Nina Planck, food writer and entrepreneur, had this to say about corn in an interview with Time magazine: “Corn on the label usually signifies industrial food.”
Corn = industrial food?
Sad but true—at least when it comes to corn on a food label. Thanks to dextrose, maltodextrin, maltose, malititol, xylitol, polydextrose, and other adulterated forms of corn, corn is often seen as nothing more than the primary building block for highly processed, nutrient-light additives and sweetening agents. Americans in particular are regularly infused with corn from a wide variety of sources.
“So that’s us,” wrote Michael Pollan in The Omnivore’s Dilemma, “processed corn, walking.”
But here’s the thing we often forget about corn: it isn’t made in a lab.
Corn comes out of the ground, growing tall and sweet and filled with flavor and nutrients. Corn has gotten such a bad rap in recent years it’s easy to forget it’s not a processed food.

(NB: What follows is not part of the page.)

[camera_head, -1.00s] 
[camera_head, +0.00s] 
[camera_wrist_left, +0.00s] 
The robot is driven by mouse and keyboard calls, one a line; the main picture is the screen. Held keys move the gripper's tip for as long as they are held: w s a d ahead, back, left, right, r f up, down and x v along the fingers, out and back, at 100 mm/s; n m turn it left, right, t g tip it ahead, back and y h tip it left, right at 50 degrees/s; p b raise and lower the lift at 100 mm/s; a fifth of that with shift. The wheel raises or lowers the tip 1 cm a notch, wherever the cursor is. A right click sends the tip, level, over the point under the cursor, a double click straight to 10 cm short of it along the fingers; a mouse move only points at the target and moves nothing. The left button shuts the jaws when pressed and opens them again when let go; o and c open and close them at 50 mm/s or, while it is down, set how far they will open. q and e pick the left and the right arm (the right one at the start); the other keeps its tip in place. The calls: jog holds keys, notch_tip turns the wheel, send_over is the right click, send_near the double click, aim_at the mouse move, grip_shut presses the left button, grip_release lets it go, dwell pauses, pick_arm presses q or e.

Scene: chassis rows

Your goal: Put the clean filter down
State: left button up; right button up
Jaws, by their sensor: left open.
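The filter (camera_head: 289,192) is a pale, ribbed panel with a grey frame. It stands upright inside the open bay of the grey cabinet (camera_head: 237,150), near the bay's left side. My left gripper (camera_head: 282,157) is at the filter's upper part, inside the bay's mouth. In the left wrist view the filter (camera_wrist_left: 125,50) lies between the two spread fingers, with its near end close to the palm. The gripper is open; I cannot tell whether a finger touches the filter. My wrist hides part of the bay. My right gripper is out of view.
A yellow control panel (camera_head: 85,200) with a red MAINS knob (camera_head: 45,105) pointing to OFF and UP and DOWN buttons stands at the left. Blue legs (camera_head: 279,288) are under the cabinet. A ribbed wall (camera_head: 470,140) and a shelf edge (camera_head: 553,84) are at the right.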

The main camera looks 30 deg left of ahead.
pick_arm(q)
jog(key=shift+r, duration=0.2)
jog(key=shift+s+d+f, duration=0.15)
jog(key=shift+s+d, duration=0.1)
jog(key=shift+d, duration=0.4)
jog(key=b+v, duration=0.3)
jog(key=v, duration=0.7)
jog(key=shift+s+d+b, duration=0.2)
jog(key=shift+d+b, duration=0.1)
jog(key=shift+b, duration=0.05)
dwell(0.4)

Looking for great corn? We have the usual advice: go local!
The Co-op’s Upper Valley-grown corn is a yearly member and shopper favorite. Our local corn is brought to us by Alex MacLennan, a conscientious grower whose family-owned, wholesale vegetable farm extends across a pristine stretch of rich Connecticut River Valley farmland in Windsor, Vermont.
When shopping for fresh corn, our experts recommend avoiding corn with dry, pale husks and silks that are excessively dry at the point where they enter the cob. If pricked, kernels should squirt a whitish juice.
A fiber-rich ear of corn has about the same number of calories as an apple with less than a quarter the amount of sugar. Corn is magnesium-rich, with vitamin C, certain B vitamins, and potassium. Corn is also loaded with lutein and zeaxanthin, two phytochemicals that promote healthy vision.
Seasonal Corn Availability
We’re lucky to live in the Upper Valley, where MacLennan corn runs for a relatively brief but intense season from late summer into early fall. Our stores get deliveries daily. Enjoy it now while the season lasts!